Required task
How many lines in the entries below contain "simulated"? Answer with the number only.

Rows from a robot dataset:
+ + + + +

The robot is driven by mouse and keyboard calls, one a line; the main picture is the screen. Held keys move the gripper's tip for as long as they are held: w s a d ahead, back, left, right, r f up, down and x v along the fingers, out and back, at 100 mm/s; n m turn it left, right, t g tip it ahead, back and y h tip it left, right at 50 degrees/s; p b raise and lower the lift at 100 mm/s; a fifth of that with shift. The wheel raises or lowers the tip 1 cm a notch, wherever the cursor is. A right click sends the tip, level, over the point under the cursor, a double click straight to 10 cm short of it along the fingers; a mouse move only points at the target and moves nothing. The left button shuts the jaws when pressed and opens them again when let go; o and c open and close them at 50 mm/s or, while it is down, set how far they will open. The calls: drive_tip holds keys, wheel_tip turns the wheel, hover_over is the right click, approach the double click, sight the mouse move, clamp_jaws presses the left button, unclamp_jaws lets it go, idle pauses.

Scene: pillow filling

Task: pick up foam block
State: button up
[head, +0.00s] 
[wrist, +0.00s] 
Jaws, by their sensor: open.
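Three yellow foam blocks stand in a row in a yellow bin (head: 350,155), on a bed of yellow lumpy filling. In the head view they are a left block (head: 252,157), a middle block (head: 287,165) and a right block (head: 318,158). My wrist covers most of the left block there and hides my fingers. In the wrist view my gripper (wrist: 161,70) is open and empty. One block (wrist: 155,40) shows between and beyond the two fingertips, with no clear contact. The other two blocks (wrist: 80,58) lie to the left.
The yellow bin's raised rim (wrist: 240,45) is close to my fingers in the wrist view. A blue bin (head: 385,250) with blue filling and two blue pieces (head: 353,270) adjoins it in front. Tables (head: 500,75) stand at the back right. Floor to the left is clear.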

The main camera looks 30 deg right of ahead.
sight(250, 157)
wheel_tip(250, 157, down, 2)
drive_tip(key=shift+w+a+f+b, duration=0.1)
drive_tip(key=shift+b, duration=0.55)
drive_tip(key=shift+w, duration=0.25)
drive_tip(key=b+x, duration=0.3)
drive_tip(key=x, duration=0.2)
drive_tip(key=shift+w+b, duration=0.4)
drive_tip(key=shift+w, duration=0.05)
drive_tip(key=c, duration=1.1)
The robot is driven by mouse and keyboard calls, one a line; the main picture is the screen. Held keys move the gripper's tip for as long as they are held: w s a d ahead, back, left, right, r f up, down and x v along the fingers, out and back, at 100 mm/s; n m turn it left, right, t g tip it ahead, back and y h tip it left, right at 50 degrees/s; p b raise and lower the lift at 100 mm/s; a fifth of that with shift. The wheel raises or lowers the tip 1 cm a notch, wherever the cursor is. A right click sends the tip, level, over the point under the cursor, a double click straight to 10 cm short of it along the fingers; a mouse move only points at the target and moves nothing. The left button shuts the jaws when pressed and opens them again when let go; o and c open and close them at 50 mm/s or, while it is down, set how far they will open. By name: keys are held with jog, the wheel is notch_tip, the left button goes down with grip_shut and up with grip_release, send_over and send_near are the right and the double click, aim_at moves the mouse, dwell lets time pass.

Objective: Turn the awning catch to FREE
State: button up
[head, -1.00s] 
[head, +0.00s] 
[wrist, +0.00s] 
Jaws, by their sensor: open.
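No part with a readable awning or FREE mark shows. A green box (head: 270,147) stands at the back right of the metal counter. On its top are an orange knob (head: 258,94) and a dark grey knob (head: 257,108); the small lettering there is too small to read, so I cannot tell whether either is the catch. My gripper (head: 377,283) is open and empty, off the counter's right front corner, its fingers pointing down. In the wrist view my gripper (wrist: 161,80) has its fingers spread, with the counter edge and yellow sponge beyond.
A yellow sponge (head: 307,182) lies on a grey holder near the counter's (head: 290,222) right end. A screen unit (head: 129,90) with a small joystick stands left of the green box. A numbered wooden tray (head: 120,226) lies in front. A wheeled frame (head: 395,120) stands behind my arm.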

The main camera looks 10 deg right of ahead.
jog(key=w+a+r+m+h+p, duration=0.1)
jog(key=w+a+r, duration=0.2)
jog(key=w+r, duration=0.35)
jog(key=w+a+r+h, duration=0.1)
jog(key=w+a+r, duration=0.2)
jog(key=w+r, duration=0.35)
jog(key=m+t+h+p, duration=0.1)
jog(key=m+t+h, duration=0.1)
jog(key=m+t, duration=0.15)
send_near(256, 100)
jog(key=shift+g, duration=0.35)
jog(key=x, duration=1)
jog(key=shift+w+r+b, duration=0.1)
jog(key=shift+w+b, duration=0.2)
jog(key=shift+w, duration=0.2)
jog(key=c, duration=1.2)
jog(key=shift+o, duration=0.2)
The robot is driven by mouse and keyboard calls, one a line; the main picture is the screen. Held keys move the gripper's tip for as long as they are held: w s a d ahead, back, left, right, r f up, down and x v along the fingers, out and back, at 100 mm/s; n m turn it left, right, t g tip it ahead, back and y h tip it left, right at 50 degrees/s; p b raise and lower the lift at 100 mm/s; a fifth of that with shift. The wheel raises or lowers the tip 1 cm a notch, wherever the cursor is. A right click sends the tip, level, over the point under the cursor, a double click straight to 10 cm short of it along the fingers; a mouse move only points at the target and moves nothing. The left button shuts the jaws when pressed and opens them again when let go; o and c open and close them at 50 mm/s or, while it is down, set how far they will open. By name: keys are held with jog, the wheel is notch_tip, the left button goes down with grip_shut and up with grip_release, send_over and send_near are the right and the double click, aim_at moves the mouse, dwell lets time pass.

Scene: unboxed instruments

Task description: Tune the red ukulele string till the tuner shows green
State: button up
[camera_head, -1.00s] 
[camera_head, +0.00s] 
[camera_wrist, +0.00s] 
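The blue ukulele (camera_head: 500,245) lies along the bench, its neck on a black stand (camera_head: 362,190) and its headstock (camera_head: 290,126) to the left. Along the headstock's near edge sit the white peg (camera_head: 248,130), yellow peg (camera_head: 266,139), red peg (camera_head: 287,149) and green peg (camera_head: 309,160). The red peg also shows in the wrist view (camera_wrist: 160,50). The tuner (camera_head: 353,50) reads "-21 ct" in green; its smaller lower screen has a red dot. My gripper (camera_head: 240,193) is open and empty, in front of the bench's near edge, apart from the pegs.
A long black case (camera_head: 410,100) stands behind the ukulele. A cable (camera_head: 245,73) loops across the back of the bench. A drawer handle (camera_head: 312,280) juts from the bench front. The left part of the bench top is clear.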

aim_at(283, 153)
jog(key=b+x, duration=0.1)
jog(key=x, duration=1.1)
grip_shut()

+ + + + +

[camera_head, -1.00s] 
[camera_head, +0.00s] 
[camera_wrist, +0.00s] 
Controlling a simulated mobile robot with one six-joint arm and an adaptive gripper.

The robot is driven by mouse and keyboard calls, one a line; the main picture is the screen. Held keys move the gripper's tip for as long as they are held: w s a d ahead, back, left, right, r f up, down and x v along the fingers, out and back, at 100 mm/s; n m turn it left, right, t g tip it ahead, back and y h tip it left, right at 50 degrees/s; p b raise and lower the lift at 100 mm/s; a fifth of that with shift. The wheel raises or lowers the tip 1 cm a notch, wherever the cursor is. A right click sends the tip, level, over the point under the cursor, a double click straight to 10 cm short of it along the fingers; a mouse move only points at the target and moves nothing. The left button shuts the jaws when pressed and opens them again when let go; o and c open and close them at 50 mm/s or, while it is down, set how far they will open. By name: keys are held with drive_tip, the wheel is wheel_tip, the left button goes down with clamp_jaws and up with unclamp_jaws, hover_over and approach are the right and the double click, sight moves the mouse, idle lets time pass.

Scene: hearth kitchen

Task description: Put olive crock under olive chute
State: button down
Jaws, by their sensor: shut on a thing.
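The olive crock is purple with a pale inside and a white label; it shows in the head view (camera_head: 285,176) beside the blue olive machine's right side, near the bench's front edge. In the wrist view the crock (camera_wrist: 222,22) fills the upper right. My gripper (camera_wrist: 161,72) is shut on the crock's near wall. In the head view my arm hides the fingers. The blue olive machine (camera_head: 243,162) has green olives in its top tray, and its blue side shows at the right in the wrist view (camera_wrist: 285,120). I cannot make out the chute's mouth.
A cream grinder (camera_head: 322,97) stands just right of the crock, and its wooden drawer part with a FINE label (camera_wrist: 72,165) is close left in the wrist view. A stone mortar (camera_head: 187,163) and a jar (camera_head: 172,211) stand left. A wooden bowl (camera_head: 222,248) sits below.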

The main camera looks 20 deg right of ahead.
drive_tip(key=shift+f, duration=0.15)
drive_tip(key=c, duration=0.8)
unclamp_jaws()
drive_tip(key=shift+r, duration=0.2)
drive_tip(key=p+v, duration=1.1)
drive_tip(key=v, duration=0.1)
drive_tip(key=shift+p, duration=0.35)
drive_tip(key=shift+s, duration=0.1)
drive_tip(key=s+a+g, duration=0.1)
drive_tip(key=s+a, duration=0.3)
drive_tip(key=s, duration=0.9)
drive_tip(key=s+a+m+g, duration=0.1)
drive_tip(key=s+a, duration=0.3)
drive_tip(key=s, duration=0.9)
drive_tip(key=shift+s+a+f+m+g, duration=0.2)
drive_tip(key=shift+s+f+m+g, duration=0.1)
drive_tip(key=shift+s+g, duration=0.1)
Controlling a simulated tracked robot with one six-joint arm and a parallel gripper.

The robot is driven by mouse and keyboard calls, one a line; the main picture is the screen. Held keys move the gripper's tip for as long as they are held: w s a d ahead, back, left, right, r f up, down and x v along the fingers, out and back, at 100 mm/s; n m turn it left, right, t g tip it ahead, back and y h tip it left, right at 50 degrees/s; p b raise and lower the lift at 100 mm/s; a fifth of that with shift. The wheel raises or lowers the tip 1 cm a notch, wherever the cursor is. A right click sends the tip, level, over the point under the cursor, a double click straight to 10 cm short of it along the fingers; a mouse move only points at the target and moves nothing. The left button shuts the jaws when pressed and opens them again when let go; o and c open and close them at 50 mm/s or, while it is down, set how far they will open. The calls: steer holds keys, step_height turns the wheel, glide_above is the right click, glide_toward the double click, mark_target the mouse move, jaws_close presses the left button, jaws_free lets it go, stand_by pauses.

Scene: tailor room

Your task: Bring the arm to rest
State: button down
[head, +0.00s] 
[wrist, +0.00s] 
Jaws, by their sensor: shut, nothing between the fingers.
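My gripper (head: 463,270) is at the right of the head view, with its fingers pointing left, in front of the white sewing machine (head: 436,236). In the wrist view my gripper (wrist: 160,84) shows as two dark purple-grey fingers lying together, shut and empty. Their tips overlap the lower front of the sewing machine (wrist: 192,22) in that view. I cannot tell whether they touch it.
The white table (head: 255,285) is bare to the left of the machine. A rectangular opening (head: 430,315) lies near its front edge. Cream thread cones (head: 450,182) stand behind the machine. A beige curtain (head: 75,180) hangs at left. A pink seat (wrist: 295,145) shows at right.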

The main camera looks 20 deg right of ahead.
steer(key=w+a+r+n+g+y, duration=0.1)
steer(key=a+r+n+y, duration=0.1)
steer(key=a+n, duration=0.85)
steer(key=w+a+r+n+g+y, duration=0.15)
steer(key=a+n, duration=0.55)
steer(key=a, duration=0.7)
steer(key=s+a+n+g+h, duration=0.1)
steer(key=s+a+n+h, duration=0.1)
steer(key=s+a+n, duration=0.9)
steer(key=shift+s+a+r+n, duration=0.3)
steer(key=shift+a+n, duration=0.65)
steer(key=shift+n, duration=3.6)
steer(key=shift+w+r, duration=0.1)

+ + + + +

Correct result
2